[Provided data]
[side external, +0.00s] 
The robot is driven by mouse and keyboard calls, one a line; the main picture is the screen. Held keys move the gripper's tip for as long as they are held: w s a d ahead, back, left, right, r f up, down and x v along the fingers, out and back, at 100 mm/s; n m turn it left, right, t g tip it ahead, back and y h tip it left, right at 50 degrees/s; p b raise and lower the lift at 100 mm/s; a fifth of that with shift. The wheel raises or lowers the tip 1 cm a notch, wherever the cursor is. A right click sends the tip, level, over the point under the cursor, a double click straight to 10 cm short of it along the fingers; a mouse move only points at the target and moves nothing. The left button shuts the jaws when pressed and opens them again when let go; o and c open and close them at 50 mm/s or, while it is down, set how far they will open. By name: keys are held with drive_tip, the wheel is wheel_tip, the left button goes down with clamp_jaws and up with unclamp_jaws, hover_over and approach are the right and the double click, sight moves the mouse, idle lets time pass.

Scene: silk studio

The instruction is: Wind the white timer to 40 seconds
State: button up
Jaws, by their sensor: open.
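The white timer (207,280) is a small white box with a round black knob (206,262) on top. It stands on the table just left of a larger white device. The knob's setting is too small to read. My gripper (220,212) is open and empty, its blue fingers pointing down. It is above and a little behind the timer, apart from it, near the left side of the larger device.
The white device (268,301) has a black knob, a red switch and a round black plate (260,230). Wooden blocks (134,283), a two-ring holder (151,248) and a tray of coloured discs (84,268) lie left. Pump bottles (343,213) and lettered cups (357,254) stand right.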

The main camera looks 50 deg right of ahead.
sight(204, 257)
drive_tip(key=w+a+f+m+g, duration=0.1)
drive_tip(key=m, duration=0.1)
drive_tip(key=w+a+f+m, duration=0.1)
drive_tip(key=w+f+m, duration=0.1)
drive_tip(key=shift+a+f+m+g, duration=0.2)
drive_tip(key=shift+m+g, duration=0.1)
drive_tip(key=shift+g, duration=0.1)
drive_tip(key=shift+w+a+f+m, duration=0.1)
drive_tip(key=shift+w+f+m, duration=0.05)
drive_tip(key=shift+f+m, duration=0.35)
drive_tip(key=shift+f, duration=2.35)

[The task] With both ends included, please retype exactly the lines from the line containing "Scene: silk studio" to the final line of the data.

[Worked answer]
Scene: silk studio

The instruction is: Wind the white timer to 40 seconds
State: button up
Jaws, by their sensor: open.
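The white timer (207,280) is a small white box with a round black knob (206,262) on top. It stands on the table just left of a larger white device. The knob's setting is too small to read. My gripper (220,212) is open and empty, its blue fingers pointing down. It is above and a little behind the timer, apart from it, near the left side of the larger device.
The white device (268,301) has a black knob, a red switch and a round black plate (260,230). Wooden blocks (134,283), a two-ring holder (151,248) and a tray of coloured discs (84,268) lie left. Pump bottles (343,213) and lettered cups (357,254) stand right.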

The main camera looks 50 deg right of ahead.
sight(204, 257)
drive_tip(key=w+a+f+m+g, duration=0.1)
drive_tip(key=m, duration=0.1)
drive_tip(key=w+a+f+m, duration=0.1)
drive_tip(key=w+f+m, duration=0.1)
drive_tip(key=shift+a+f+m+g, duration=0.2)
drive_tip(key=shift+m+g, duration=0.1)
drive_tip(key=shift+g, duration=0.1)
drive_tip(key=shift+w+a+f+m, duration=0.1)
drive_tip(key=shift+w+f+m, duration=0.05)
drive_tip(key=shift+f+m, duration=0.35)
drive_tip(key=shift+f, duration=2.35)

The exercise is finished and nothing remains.